FINOCCHIO: The dissent of man

Student groups should encourage debate about scientific issues, including climate change

Thomas Jefferson, beloved father of our University, more than once expressed his great hope that the University would be an institution “based on the illimitable freedom of the human mind,” where “we are not afraid to follow the truth wherever it may lead, nor to tolerate any error so long as reason is left free to combat it.” Thomas Forman’s recent claim in The Cavalier Daily that student organizations should not invite speakers who question the reality of man-made climate change is an affront to the Jeffersonian principles on which both this nation and this academic institution were founded.

Forman claims that scientific fact is not something to be debated. He writes, “We should keep our debates out of our science classes and keep them in our government classes.” The folly of this suggestion, however, is that if scientific evidence cannot be contested, science can never progress. Every scientist who makes a new discovery necessarily overturns a previously held scientific theory. The purpose of science is to gain a better understanding of the world around us. This is done by objectively analyzing facts and acknowledging the possibility that hitherto dominant theories could be disproven in the face of new evidence. Dissent, therefore, is not something to be repressed in the scientific community, but rather something to be encouraged. Dissent leads to additional study, which, regardless of whether it refutes or upholds the prevailing notion, results in greater discovery.

Far from Forman’s claims, there is not a scientific consensus behind the theory of man-made climate change. If Forman were actually present for the viewing of “An Inconsistent Truth,” he would have realized that the interviews which Valentine gathered were not from conservative radio show hosts or a random assortment of CPAC attendees, but accredited scientists who have worked on committees organized by the United Nations or who have completed doctoral research at highly prestigious universities.
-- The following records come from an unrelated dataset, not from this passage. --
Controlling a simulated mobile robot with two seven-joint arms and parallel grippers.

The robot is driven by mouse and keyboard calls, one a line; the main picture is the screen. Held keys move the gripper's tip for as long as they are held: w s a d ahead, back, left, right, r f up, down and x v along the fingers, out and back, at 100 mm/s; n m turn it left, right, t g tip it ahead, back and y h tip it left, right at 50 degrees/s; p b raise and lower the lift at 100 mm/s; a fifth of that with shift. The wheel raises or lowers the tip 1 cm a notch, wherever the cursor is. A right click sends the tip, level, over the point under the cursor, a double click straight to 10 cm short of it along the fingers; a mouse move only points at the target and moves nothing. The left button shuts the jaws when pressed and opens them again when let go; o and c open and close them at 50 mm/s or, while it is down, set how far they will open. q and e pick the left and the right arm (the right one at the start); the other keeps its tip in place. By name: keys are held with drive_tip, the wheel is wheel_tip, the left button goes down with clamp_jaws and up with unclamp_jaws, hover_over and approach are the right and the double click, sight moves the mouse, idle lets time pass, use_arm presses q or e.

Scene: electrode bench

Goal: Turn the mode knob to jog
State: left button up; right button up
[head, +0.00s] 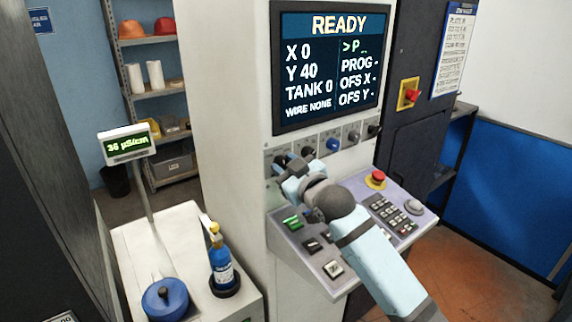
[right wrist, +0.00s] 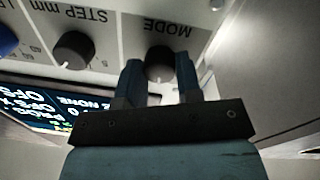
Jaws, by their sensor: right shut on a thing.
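The mode knob (right wrist: 160,63) is a round dark knob below the upside-down word MODE in the right wrist view. My right gripper (right wrist: 160,72) has one blue finger on each side of it and is shut on it. In the head view my right gripper (head: 287,166) reaches the left end of the knob row on the machine's front and mostly hides the mode knob. The position labels around the knob cannot be read. My left gripper is not in view.
The STEP mm knob (right wrist: 73,48) is beside the mode knob. The screen (head: 331,65) above reads READY. Below is a sloped panel with a red emergency button (head: 375,178) and keypad (head: 388,213). A side table (head: 190,285) holds a blue bottle (head: 222,262) and blue pot (head: 165,299).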

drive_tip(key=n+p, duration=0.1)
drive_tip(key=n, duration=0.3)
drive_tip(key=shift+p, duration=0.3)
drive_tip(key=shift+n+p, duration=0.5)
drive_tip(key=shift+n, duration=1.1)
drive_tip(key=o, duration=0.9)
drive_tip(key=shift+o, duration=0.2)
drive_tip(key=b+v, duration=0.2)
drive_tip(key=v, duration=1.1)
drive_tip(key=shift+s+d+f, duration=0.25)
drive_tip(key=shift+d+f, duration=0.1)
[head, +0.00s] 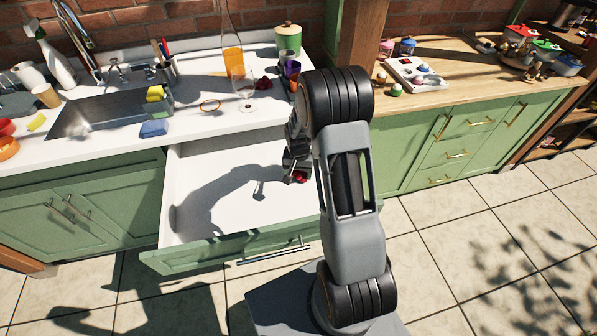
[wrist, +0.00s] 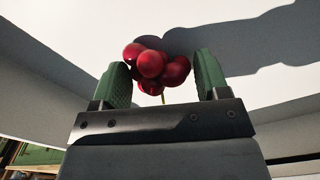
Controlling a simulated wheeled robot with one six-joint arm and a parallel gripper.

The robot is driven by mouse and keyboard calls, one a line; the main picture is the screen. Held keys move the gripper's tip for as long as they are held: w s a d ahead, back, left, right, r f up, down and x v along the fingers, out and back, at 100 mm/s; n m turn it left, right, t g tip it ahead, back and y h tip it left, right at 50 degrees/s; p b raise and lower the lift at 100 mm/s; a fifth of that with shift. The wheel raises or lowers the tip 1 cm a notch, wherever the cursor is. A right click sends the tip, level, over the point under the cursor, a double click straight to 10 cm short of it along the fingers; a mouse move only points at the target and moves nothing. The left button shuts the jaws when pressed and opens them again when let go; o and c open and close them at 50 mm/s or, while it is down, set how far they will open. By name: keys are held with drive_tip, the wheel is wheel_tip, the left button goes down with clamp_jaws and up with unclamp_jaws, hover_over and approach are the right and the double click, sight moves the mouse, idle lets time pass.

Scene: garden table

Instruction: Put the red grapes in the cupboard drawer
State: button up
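The red grapes (wrist: 152,66) are a small bunch of round, shiny berries with a short stem. In the wrist view they sit between the two green fingertips of my gripper (wrist: 160,78), which is closed around them. In the head view my gripper (head: 297,172) is over the right part of the open drawer (head: 215,205), and a bit of the red grapes (head: 300,178) shows at its tip. The drawer is pulled out, with a white inside and a green front. I see only arm shadows and a small grey patch on its floor.
A wooden worktop (head: 460,75) stands to the right.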

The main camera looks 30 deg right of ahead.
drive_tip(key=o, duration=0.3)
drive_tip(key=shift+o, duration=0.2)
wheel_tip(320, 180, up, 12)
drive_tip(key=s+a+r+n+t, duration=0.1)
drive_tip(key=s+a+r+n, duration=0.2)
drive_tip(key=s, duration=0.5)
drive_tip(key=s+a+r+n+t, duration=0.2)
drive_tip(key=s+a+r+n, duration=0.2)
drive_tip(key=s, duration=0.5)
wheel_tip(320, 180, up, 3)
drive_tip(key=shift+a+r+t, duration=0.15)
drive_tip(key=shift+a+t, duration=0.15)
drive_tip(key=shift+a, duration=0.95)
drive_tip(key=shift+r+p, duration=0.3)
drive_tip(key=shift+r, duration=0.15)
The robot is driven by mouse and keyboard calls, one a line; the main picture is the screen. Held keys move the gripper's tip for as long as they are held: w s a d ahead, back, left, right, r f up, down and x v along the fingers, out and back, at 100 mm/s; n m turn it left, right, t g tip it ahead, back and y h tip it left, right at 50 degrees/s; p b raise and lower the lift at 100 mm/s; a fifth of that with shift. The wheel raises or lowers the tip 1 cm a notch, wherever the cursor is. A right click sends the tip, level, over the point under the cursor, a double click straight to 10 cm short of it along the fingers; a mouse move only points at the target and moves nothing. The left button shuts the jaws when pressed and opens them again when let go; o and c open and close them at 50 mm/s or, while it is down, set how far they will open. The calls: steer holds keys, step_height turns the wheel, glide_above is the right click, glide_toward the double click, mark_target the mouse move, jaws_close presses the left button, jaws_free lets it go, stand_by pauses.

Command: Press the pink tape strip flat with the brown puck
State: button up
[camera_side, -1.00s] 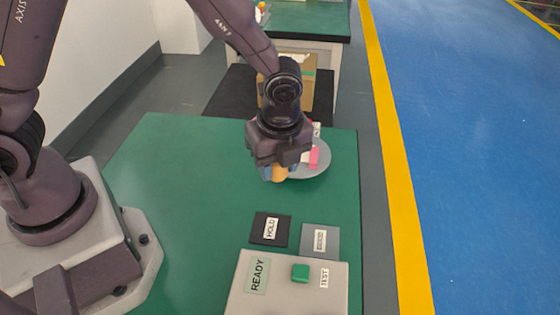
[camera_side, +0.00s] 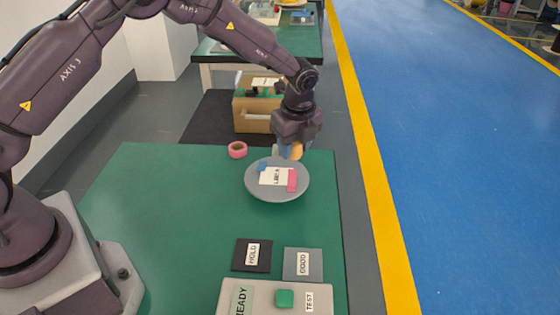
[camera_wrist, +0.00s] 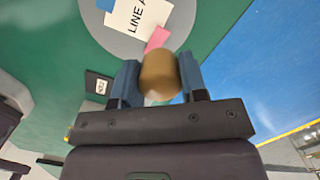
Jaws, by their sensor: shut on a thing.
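The pink tape strip (camera_side: 292,180) lies along the right edge of a white label card (camera_side: 273,176) on a round grey plate (camera_side: 258,191). It also shows in the wrist view (camera_wrist: 158,38), partly hidden behind the puck. My gripper (camera_side: 290,151) is shut on the brown puck (camera_wrist: 159,75), which sits between the two blue fingers. The puck shows as a tan shape (camera_side: 296,151) in the side view, at the far right edge of the plate. It appears to be above the table and apart from the strip.
A blue tape strip (camera_side: 262,166) is on the card's left end. A pink tape roll (camera_side: 237,149) stands left of the plate. HOLD (camera_side: 252,255) and grey (camera_side: 303,264) pads and a box with a green button (camera_side: 284,298) are in front. The left table is clear.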

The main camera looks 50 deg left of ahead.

In 2012, 49 former NASA astronauts, scientists and engineers published a letter expressing their skepticism of man-made climate change, while last year Forbes Magazine reported that a peer-reviewed survey found only 36 percent of geoscientists and engineers believed that humans were creating a global warming crisis.

Even if there were a near-consensus on this issue, this still would not justify stifling any debate on the issue. Preeminent Supreme Court Justice Louis Brandeis once famously proclaimed that the remedy to be applied to misinformation and falsehood is “more speech, not enforced silence.” Rather than advising the College Republicans on whom they should or should not invite to speak on Grounds, Forman should focus on bringing speakers to his organization who can rebut the claims made by Valentine. More speech would greatly benefit all points of view on Grounds, including his own. Forman should not be “afraid to follow the truth wherever it may lead, nor to tolerate any error so long as reason is left free to combat it.”

Peter Finocchio is the Chairman of the University College Republicans.